**DATA EXCERPT**
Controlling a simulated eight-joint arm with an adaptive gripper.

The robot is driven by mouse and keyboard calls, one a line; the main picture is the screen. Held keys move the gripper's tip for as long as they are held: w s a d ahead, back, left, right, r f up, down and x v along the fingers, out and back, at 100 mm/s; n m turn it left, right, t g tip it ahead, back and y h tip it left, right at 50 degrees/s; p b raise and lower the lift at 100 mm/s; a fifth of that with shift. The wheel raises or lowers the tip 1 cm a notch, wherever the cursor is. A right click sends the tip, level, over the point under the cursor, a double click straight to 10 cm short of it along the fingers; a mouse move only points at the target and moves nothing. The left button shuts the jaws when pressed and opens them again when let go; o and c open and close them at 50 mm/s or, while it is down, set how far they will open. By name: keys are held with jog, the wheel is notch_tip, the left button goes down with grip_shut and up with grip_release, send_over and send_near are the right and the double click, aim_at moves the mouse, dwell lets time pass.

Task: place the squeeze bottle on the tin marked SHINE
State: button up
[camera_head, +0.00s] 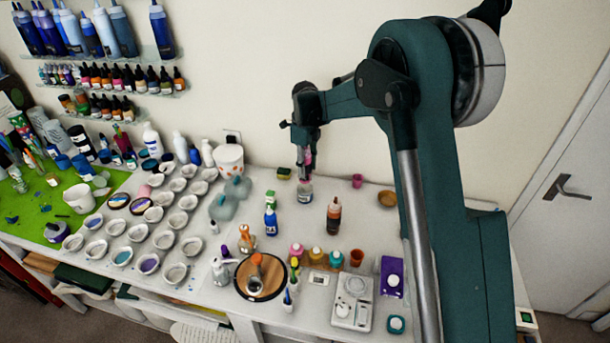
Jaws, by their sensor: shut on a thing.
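My gripper (306,160) points down over the back middle of the table and is shut on a slim pinkish thing (308,158), which looks like the squeeze bottle. The fingers hide much of it. Directly below stands a small pale round container (305,191) with a dark label, perhaps the tin marked SHINE. Its lettering is too small to read. I cannot tell whether the held thing touches it or hangs just above it.
A brown bottle (333,216) and a blue spray bottle (270,217) stand nearer the front. A sponge (284,173), a pink cup (357,181) and a wooden bowl (387,198) are nearby. Several white cups crowd the left. Bare table lies right of the brown bottle.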

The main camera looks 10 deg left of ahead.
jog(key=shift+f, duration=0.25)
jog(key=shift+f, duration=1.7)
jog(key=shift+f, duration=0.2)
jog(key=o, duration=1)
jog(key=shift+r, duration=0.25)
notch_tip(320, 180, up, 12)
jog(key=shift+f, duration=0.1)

**STATED GOAL**
Go through the listing above and write it all out exactly, leaving out any picture.

**EXPECTED OUTPUT**
Controlling a simulated eight-joint arm with an adaptive gripper.

The robot is driven by mouse and keyboard calls, one a line; the main picture is the screen. Held keys move the gripper's tip for as long as they are held: w s a d ahead, back, left, right, r f up, down and x v along the fingers, out and back, at 100 mm/s; n m turn it left, right, t g tip it ahead, back and y h tip it left, right at 50 degrees/s; p b raise and lower the lift at 100 mm/s; a fifth of that with shift. The wheel raises or lowers the tip 1 cm a notch, wherever the cursor is. A right click sends the tip, level, over the point under the cursor, a double click straight to 10 cm short of it along the fingers; a mouse move only points at the target and moves nothing. The left button shuts the jaws when pressed and opens them again when let go; o and c open and close them at 50 mm/s or, while it is down, set how far they will open. By name: keys are held with jog, the wheel is notch_tip, the left button goes down with grip_shut and up with grip_release, send_over and send_near are the right and the double click, aim_at moves the mouse, dwell lets time pass.

Task: place the squeeze bottle on the tin marked SHINE
State: button up
[camera_head, +0.00s] 
Jaws, by their sensor: shut on a thing.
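My gripper (306,160) points down over the back middle of the table and is shut on a slim pinkish thing (308,158), which looks like the squeeze bottle. The fingers hide much of it. Directly below stands a small pale round container (305,191) with a dark label, perhaps the tin marked SHINE. Its lettering is too small to read. I cannot tell whether the held thing touches it or hangs just above it.
A brown bottle (333,216) and a blue spray bottle (270,217) stand nearer the front. A sponge (284,173), a pink cup (357,181) and a wooden bowl (387,198) are nearby. Several white cups crowd the left. Bare table lies right of the brown bottle.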

The main camera looks 10 deg left of ahead.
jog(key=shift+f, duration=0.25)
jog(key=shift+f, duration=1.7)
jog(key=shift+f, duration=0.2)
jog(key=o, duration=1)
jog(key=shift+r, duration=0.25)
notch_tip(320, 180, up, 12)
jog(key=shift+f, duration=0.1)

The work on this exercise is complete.